October 25, 2022 @ 5:09 pm
HARDY is taking himself too seriously already. Mockingbird and Crow could be on ‘worst song of the year’ lists. Listeners are collectively taking the middle finger you love to shove in our face and breaking it. So F*%K YOU and your version of country music.
October 26, 2022 @ 1:52 pm
Eh
That’s all I got
Eh
It sounds like a country rock song
Not totally country but not totally something else
The concept is cool but the execution is flawed
I’d rather listen to this than bro country
I don’t see why so many people are having a cow over it
October 27, 2022 @ 9:38 am
This sounds like the music equivalent of Walmart complain about mom and pop stores going out of business.

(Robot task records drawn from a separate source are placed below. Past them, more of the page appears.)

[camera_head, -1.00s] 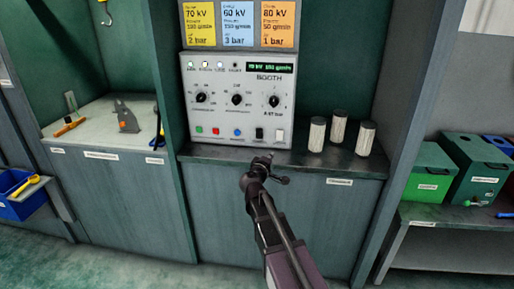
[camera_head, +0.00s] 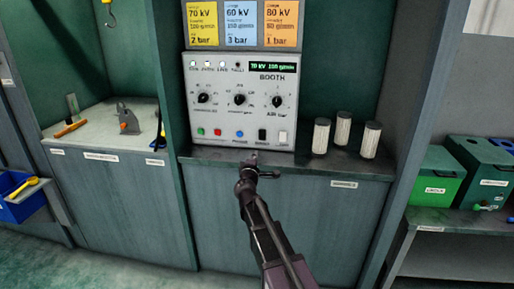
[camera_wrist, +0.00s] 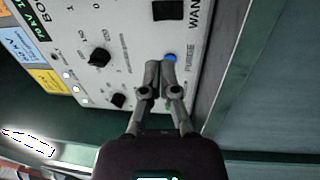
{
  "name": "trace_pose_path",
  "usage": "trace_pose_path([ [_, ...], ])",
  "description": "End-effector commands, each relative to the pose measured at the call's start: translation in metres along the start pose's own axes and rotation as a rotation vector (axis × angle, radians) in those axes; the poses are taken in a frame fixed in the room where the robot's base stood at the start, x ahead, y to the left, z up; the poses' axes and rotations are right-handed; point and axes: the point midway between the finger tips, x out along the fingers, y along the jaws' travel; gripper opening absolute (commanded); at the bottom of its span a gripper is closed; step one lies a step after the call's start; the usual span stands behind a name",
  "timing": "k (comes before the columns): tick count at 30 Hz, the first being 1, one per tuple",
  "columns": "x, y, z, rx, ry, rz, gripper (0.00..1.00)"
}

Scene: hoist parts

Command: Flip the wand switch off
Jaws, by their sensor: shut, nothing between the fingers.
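In the wrist view the dark rocker (camera_wrist: 165,10) shows at the top edge beside a partly cut-off "WAN" label. My gripper (camera_head: 253,156) is shut and empty, low in front of the panel. In the wrist view my fingertips (camera_wrist: 161,66) appear close to the blue button (camera_wrist: 170,57); I cannot tell whether they touch. The rocker's tilt is too small to read.
Three pale cylinders (camera_head: 342,129) stand right of the panel on the counter ledge (camera_head: 300,160). Green (camera_head: 435,178) and dark green (camera_head: 484,165) bins stand on the right shelf. Pillars flank the booth. The left counter holds a grey tool (camera_head: 124,120).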

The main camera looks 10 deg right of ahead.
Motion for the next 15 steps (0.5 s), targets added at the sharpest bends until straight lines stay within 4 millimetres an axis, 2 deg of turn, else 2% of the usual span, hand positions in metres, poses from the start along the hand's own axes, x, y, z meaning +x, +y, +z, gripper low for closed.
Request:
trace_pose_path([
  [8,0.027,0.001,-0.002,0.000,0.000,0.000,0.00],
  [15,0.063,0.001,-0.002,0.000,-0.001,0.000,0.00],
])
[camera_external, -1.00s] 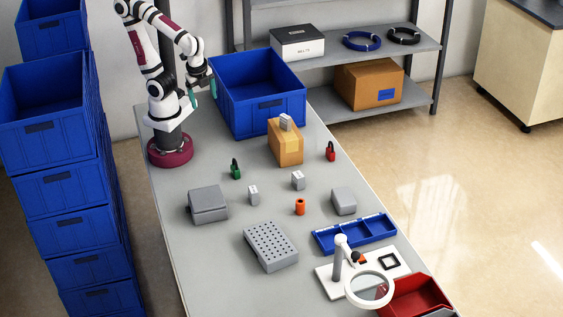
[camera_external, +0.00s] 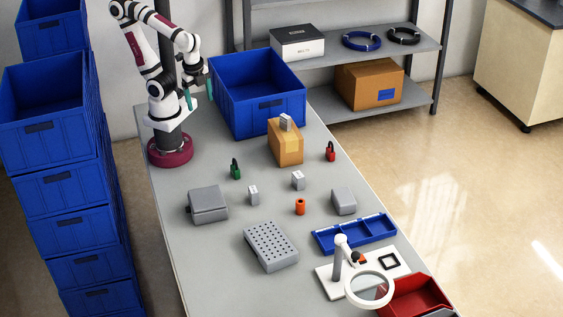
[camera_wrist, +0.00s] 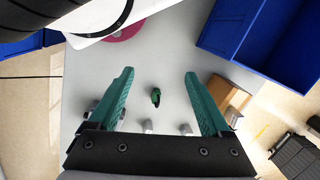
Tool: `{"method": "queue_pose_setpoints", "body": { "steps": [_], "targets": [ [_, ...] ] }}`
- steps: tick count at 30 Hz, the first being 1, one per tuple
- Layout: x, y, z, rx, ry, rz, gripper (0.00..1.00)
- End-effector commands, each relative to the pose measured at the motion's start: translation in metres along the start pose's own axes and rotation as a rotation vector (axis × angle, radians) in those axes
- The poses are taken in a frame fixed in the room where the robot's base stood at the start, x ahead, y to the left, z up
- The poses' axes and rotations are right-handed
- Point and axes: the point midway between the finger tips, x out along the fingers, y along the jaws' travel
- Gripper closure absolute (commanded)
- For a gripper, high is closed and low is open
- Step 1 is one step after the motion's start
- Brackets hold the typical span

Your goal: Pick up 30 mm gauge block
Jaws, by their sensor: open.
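Several small grey blocks look like gauge blocks; I cannot read any size, so I cannot tell which is 30 mm. One block (camera_external: 253,195) stands on the table, and another (camera_external: 298,180) stands to its right. A third, taller light-grey block (camera_external: 285,122) is on top of the cardboard box (camera_external: 286,147). In the wrist view two small grey blocks (camera_wrist: 147,126) (camera_wrist: 185,129) show beyond the gripper base. My gripper (camera_external: 199,96) is open and empty, raised beside the large blue bin, far from the blocks. Its teal fingers (camera_wrist: 159,73) are wide apart in the wrist view.
A green padlock (camera_external: 235,170), red padlock (camera_external: 330,151) and orange cylinder (camera_external: 300,207) stand near the blocks. Grey boxes (camera_external: 208,204) (camera_external: 344,200), a perforated block (camera_external: 270,246) and a blue tray (camera_external: 355,233) lie around. The large blue bin (camera_external: 258,95) rises beside my gripper.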

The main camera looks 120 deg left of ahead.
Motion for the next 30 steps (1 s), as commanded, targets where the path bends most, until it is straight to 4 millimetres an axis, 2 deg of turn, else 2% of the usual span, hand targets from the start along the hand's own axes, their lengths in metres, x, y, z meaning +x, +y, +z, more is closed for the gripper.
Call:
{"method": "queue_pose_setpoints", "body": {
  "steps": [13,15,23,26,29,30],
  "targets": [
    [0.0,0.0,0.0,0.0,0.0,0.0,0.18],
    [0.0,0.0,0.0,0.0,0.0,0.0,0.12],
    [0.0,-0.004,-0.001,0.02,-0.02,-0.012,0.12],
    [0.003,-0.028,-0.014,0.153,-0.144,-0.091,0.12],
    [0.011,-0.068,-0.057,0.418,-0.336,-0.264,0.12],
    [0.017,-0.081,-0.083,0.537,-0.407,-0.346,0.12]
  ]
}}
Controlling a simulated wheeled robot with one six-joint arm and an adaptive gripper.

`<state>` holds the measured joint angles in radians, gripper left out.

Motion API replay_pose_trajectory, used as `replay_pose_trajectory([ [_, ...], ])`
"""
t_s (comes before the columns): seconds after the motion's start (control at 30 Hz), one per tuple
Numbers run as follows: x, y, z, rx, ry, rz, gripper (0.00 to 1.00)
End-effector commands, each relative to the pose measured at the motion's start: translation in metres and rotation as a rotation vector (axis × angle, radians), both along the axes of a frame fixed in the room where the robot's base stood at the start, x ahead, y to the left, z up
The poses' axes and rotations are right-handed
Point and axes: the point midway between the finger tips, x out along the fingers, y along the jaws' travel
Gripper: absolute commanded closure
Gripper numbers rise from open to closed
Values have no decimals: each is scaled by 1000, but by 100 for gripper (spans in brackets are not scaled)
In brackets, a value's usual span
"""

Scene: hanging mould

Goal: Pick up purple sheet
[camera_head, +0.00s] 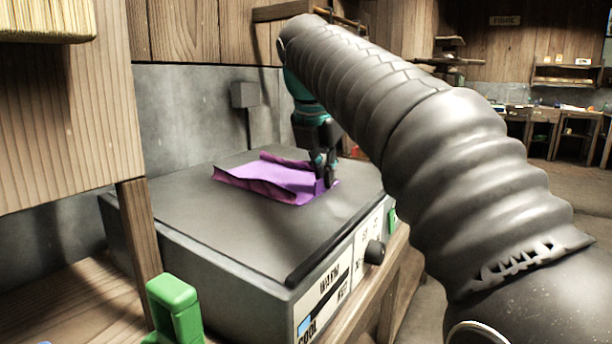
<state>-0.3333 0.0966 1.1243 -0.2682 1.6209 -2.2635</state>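The purple sheet (268,180) lies on the flat dark top of a grey box-shaped machine (260,235). Its far and left edges are curled up. My gripper (326,182) points down at the sheet's right end, with its fingertips at or touching the purple material. The fingers look close together, but I cannot tell whether they grip the sheet. Part of the sheet's right end is hidden behind the fingers.
The machine's front has a dial (374,252) and a label panel (322,297). A green handle-like object (174,308) stands at the front left. A wooden post and panel (75,125) rise at the left. The machine top in front of the sheet is clear.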

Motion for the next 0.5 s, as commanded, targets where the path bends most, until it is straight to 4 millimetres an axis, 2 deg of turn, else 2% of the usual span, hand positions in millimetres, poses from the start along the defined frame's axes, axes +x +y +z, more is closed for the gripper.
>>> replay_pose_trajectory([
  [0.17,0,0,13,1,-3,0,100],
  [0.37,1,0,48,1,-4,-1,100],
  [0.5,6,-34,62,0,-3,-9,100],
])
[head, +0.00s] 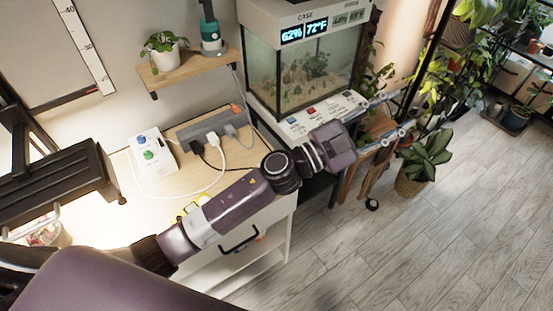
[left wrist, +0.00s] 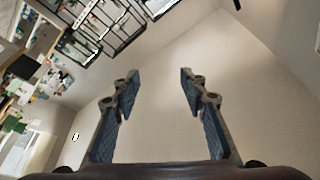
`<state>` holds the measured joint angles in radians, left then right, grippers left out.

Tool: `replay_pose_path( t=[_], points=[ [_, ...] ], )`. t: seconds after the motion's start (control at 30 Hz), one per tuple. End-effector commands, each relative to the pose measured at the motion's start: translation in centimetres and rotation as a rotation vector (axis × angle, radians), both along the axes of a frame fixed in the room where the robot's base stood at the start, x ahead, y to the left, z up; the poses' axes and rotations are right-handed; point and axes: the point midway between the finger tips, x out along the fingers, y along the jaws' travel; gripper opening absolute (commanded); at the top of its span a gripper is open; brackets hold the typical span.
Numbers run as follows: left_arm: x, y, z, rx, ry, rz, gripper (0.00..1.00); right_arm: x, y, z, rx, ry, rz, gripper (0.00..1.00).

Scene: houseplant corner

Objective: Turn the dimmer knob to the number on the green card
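A white control box (head: 152,163) with a blue knob (head: 141,140) and a green knob (head: 149,155) lies on the wooden desk top. Its markings are too small to read, and I cannot tell whether either is the dimmer knob. I cannot make out a green card with a number. My left gripper (head: 405,110) is open and empty, stretched out to the right past the terrarium, well away from the box. The left wrist view shows its two fingers (left wrist: 160,75) apart with only bare wall between them. My right gripper is not in view.
A grey power strip (head: 208,124) with plugs and cords lies beside the box. A terrarium (head: 300,70) stands behind, with a button panel (head: 311,110) in front. My left arm crosses over the desk's front edge, partly hiding yellow items (head: 190,208).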

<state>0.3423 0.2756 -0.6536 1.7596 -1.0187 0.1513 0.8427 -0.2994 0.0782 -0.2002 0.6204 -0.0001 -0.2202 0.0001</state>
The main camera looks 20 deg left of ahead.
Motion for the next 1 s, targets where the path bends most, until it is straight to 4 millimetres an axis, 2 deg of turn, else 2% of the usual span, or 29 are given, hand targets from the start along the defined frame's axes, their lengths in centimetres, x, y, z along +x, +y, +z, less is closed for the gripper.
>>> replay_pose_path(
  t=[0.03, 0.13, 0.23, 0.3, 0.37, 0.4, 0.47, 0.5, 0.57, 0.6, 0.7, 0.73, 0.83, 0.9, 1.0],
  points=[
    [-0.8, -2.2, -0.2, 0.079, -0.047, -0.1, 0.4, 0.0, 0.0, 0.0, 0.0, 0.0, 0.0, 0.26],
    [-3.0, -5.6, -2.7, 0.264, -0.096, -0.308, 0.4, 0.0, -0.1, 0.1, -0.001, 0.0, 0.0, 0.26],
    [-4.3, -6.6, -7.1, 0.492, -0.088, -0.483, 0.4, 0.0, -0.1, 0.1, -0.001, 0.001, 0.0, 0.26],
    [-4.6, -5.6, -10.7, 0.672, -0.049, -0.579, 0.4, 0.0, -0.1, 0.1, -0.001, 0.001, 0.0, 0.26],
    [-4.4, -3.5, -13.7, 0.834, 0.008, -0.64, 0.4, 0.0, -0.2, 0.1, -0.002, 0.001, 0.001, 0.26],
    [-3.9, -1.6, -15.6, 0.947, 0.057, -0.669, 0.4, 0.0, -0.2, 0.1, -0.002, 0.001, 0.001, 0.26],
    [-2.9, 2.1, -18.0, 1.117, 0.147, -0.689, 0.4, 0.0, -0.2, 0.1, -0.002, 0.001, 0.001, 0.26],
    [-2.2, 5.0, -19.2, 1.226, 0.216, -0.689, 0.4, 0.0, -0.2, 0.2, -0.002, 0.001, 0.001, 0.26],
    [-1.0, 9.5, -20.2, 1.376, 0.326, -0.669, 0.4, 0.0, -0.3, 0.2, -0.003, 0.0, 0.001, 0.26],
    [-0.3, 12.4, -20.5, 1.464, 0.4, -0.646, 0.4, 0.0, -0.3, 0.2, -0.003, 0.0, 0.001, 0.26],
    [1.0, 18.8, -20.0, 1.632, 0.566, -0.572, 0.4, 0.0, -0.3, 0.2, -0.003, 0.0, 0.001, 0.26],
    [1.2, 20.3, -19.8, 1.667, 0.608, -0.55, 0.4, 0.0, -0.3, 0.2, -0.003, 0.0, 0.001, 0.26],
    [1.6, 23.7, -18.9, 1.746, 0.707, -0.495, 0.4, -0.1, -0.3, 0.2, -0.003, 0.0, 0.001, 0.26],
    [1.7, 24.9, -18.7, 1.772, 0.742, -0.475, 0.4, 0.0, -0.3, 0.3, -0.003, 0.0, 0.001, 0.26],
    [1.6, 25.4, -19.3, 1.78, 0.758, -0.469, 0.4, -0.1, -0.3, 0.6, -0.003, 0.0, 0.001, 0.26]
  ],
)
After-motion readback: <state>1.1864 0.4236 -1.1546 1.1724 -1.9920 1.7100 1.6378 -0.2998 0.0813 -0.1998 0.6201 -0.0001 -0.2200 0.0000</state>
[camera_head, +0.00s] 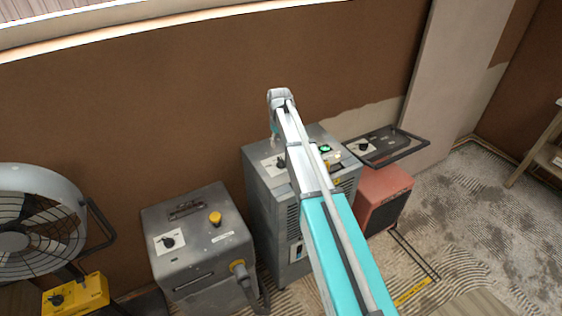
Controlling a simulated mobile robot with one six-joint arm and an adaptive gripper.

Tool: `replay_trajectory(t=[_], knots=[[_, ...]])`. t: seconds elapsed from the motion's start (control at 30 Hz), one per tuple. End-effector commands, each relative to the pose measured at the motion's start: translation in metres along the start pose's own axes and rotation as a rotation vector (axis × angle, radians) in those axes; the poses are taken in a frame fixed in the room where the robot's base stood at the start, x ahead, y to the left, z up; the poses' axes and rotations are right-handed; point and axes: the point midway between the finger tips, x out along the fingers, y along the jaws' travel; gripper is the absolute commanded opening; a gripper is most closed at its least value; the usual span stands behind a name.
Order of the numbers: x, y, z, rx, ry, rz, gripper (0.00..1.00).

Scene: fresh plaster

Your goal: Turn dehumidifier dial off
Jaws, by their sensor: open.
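A tall grey cabinet (262,208) with side vents, likely the dehumidifier, stands in the middle against the brown wall. On its top are a pale plate with a black dial (281,162) and a lit green display (325,149). The dial's pointer is too small to read. My teal and white arm crosses in front of the cabinet and covers part of its top and front. The arm's upper bend is above the cabinet's back edge, with a small teal part below it near the dial. My gripper cannot be made out; the arm hides that area.
A lower grey machine (200,262) with a black dial and yellow knob stands left. A drum fan (30,215) and yellow box (75,297) with a dial are farther left. A red unit (388,194) with a dial panel and black handle frame stands right. Floor is open at right.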

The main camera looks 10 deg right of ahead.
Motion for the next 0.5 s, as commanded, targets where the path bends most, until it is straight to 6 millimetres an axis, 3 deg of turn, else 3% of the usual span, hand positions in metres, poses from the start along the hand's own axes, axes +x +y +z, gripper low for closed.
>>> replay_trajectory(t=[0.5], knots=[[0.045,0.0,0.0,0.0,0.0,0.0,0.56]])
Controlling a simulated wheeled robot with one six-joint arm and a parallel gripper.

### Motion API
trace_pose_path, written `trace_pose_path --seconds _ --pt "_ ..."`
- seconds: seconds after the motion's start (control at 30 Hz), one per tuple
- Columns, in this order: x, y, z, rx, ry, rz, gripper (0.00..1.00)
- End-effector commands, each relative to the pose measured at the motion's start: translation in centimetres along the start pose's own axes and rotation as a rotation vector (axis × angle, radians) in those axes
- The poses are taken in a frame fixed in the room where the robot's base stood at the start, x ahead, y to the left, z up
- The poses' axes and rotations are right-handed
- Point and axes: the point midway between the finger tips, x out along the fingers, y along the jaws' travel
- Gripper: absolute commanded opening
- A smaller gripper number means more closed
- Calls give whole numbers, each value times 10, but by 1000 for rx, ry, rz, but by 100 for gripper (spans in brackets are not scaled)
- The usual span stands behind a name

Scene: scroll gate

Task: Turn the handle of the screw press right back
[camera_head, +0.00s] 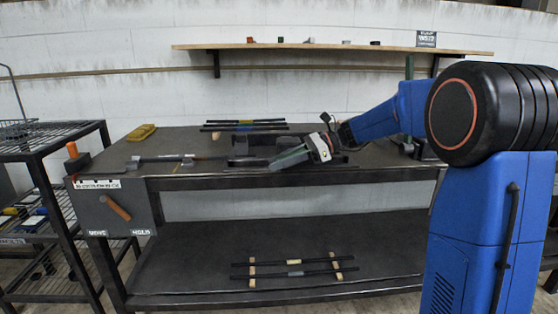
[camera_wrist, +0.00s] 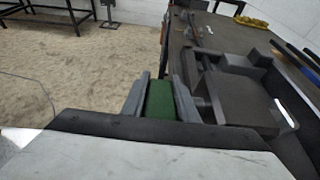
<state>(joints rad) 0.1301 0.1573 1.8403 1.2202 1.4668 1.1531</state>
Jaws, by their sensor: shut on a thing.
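My gripper (camera_wrist: 160,88) is shut on a green handle (camera_wrist: 159,101), which fills the gap between its two grey fingers. In the head view my gripper (camera_head: 300,152) reaches in from the right over the bench, and the green handle shows between its fingers, tilted down to the left. The dark block-like body of what looks like the screw press (camera_wrist: 245,95) stands right beside the fingers in the wrist view. In the head view this body (camera_head: 256,149) is partly hidden behind the gripper. How the handle joins the press cannot be seen clearly.
The dark bench (camera_head: 190,146) carries several black rods (camera_head: 245,124), a yellow object (camera_head: 141,132) and a long bar fixture (camera_head: 170,158). A panel with an orange lever (camera_head: 116,208) is at its left front. More rods (camera_head: 292,263) lie on the lower shelf. A wire rack (camera_head: 40,140) stands left.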

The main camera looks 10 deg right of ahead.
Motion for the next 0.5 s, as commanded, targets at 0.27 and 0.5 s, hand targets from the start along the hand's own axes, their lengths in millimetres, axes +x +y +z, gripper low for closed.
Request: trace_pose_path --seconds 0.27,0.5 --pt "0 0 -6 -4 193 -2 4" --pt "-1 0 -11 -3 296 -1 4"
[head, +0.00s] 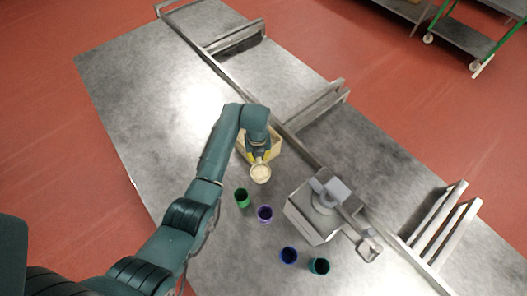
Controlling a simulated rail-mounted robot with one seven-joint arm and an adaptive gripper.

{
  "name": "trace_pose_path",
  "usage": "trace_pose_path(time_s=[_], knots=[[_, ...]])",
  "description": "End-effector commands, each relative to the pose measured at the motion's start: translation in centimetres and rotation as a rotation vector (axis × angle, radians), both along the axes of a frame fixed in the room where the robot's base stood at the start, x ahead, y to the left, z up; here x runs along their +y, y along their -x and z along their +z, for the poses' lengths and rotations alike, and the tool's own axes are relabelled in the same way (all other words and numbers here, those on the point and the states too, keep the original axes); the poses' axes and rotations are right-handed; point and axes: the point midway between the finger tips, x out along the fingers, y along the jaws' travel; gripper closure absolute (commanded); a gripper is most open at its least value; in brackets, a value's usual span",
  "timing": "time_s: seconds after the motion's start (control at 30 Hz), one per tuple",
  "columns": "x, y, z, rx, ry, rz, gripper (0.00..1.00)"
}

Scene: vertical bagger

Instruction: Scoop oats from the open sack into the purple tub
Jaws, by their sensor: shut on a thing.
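My gripper (259,157), with yellow fingers, is shut on a small round scoop (260,174) whose bowl holds pale oats. The scoop is just in front of the open sack (274,147), a beige box-like shape largely hidden under my wrist. I cannot tell how high the scoop is above the table. The purple tub (265,213) stands upright on the table, below the scoop in the picture and apart from it. Its inside looks dark, and I cannot tell whether it holds anything.
A green tub (242,198) stands left of the purple one. A blue tub (289,255) and a teal tub (319,266) stand nearer the bottom. A grey machine (318,212) is to the right. A metal rail (290,135) runs along the table (125,80), which is clear at upper left.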

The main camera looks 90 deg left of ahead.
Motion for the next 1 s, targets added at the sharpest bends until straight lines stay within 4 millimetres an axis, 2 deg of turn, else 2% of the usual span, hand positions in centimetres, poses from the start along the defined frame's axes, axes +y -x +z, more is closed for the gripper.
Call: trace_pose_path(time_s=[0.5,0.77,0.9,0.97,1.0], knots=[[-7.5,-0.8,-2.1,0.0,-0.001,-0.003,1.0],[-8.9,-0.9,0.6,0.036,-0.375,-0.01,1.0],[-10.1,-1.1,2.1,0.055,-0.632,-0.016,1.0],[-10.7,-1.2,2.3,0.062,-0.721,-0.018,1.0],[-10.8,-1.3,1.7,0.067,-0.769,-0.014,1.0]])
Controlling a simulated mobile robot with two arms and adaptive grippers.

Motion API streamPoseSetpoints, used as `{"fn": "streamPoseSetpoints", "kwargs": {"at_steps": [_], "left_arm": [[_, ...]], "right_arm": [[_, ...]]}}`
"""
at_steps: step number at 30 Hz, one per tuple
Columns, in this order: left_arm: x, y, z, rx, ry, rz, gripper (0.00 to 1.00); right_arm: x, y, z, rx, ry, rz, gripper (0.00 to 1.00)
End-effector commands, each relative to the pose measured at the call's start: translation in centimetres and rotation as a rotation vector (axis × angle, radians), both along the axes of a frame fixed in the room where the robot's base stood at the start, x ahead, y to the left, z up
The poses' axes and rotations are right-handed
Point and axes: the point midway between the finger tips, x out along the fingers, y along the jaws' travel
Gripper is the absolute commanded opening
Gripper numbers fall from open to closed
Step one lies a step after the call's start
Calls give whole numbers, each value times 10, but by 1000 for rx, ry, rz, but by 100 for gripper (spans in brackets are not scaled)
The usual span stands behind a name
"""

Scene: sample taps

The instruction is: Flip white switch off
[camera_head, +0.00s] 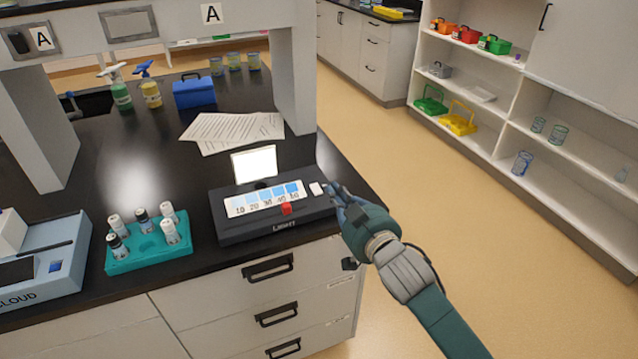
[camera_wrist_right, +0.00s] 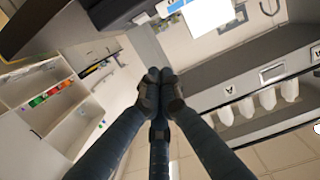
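A black device (camera_head: 240,232) stands near the front right of the dark bench, with a lit white screen at its back and a blue scale panel. A small white switch (camera_head: 316,188) sits on its top at the right end; I cannot tell its position. My right gripper (camera_head: 338,193) is just right of the switch, its tips close to the device's right end; I cannot tell whether they touch. My left gripper is not in view.
A red knob (camera_head: 286,208) stands on the device's front. A teal rack (camera_head: 150,250) with several vials is to its left, papers (camera_head: 232,130) lie behind it, and a bench post (camera_head: 293,75) rises behind right. The floor to the right is clear.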

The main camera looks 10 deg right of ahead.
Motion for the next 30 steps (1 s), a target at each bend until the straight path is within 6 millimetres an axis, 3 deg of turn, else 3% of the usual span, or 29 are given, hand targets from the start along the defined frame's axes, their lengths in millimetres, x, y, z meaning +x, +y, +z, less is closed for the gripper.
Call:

Mainstream country fans who don’t think their mainstream country fans will love this.
October 27, 2022 @ 6:27 pm
The song is just… corny.
And that should be enough to dismiss it, even if it’s better than some other radio songs or making “meta” commentary about the business. HOWEVER…
1) The payoff of the dream conceit is too corny to justify any of it. He dreamed that a genre of music was dead and buried in the ground with an actual gravestone? And a headline said it died from a broken heart? And then he woke up in a cold sweat? Good songs shouldn’t make you cringe.
2) The fact that it’s still just a “list” song (as you mentioned) in a clever wrapper is also disqualifying.
3) If you listen to his list, he clearly doesn’t grasp the value of actual country music anyway. He’s mourning something he doesn’t understand. He is saying that country music is good for illustrating four things: Cheating, being proud of where you come from, trucks driving down red dirt roads, beer getting you drunk. That’s it? That’s what he was mourning?
Appreciate you doing the review, though, Trig. Interesting to hear. Differing opinions and discussions are what this site is supposed to be about.
January 20, 2023 @ 2:33 pm
Working as a tradesmen in the Northeast Rock music in some orm is always being played in jobsite settings. Today I had the not so distinct pleasure of hearing Hardys new song off his new album “Jack” on our local “active rock” radio station. Looks like he’s hoping to double dip, with his new countrified post grunge album.